↓↓↓
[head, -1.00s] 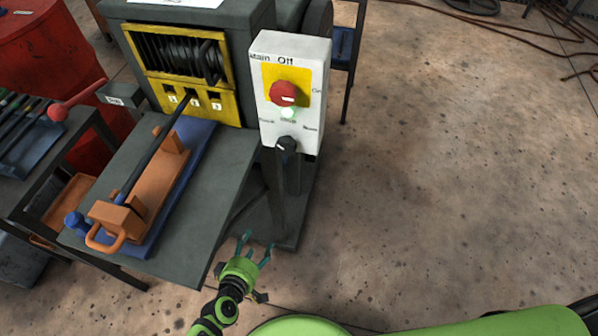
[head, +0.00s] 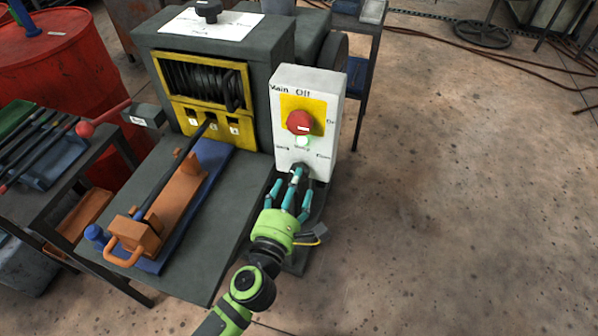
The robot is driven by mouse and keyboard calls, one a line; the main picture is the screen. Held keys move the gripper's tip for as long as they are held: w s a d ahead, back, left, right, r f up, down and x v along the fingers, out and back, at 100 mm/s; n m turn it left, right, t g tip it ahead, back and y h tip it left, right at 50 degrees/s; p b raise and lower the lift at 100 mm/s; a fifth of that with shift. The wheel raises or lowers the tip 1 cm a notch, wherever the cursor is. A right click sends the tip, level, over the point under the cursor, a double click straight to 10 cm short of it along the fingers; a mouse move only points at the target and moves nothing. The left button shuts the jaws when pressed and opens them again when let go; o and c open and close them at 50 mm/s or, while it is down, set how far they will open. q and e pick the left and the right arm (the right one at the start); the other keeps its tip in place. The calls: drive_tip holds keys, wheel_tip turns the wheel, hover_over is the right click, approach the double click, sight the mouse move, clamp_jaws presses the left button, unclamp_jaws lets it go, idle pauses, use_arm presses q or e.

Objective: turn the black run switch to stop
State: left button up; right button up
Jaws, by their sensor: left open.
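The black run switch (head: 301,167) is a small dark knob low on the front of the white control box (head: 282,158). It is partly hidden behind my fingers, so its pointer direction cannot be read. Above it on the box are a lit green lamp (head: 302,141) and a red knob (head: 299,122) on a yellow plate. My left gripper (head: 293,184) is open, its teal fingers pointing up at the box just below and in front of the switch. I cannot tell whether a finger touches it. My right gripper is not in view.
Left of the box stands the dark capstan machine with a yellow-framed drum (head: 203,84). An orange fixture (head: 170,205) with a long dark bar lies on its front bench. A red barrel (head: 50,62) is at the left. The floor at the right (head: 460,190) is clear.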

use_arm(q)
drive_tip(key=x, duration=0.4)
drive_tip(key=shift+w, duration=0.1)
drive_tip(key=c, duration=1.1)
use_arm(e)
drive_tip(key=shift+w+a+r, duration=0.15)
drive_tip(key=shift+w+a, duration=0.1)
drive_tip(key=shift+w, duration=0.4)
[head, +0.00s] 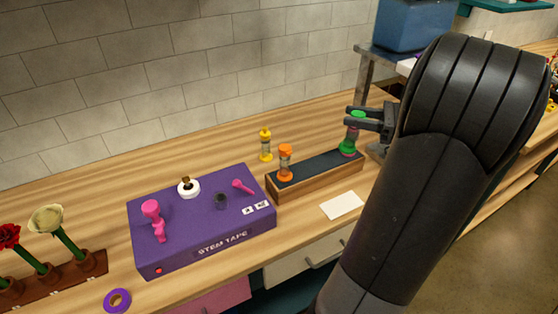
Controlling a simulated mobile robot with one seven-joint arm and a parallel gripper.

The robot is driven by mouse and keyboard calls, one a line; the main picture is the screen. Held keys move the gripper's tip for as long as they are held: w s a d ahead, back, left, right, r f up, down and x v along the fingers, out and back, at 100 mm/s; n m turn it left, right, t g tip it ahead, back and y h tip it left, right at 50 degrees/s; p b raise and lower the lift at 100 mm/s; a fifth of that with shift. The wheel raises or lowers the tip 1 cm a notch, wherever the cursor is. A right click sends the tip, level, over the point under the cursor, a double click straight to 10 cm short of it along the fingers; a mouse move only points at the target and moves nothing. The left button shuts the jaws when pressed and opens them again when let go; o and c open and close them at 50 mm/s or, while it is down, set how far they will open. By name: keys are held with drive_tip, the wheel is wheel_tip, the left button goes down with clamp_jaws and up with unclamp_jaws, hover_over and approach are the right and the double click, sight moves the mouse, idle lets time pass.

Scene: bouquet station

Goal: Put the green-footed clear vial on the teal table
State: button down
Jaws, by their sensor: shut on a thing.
↑↑↑
Look back at the entries above and repeat, unchanged, every line from the line holding "Objective: turn the black run switch to stop" through the line holding "State: left button up; right button up".

Objective: turn the black run switch to stop
State: left button up; right button up

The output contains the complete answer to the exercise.